Visionäre Kraft utopischer Wünsche
Ja, es gibt Grund zur Hoffnung. Ja, es gibt sie, die Erfolge. „Für Inklusion auf Augenhöhe“ in der Performance „Ravemachine“ haben Michael Turinsky und Doris Uhlich den NESTROY 2017 erhalten. Die neue Intendanz des Tanzquartiers hat die Saison 2018 mit dem fulminanten Erfolg „Every Body Electric“ eröffnet, während in den ersten Jahren dort Tänzer_innen mit Behinderungen noch abgewiesen wurden. Acht Performer_innen – darunter Vera Rosner – tanzen in der Choreographie von Doris Uhlich in und um ihre Rollstühle. Eine Produktion, die mittlerweile durch die Welt tourt, unlängst in Venedig zur Biennale, und auch nach Sao Paulo eingeladen wurde. Wo auch Erwin Aljukic mit dabei gewesen ist, der in Darmstadt vom Staatstheater engagiert wurde. Dort als Schauspieler mit Behinderung eine Chance zu bekommen, so Aljukic, sei revolutionär. Auch Adil Embaby, ebenfalls in „Every Body Electric“, ist mit dabei.

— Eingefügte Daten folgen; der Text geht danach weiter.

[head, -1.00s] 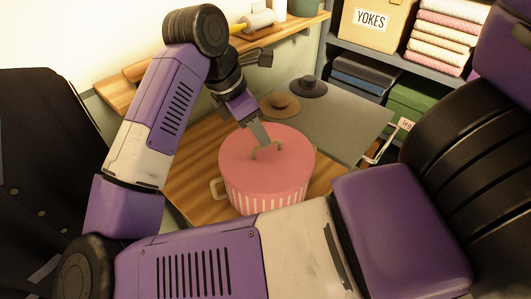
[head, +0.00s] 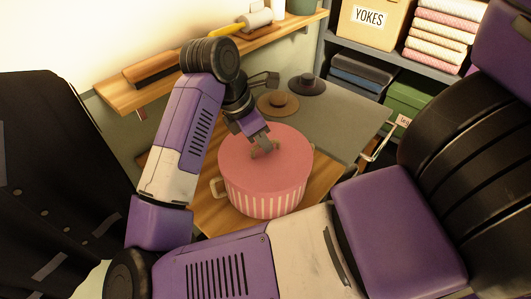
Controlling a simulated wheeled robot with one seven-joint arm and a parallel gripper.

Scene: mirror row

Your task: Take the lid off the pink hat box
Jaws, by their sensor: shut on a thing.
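The pink hat box (head: 268,201) stands on the wooden table, with pale stripes on its side and a handle at its left. Its plain pink lid (head: 285,150) covers the top and looks seated on the box. My gripper (head: 263,150) reaches down from above to the middle of the lid. It is shut on the lid's knob or handle, which is mostly hidden by the fingers.
Two small hats, a brown one (head: 277,102) and a dark one (head: 307,85), lie on the grey surface (head: 345,130) behind the box. A wall shelf (head: 140,92) is behind my arm. A dark coat (head: 45,190) hangs at left. Shelving with a YOKES box (head: 372,25) stands at back right.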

Er ist der erste Tänzer mit Behinderung, der hier am MUK [Musik und Kunst Privatuniversität der Stadt Wien, Anm. d. Red.] zeitgenössische Tanzpädagogik studiert.
Adil Embaby in „Every Body Electric“ © Fabian Heublein
MAD will Strukturen schaffen, für nachfolgende Performer_innen und Tänzer_innen mit Behinderung. Wobei natürlich allen klar ist, dass die visionäre Kraft utopischer Wünsche immer wieder beschworen werden muss. Professionelle Künstler_innen mit Behinderung gibt es noch nicht sehr viele in Österreich. Wo es zu einer inklusiven Gesellschaft ohnehin noch ein weiter Weg ist, hat die Regierung erst vor zwei Jahren, der auch von Österreich unterzeichneten UN Behindertenrechtskonvention von 2008 ungeachtet, den Erhalt und Ausbau der Sonderschulen im Regierungsplan festgehalten. Ausgrenzung, wie die Hierarchisierung von Menschen, werde in Österreich wieder salonfähig, so auch Turinsky in seiner NESTROY-Preisverleihungs-Rede 2017.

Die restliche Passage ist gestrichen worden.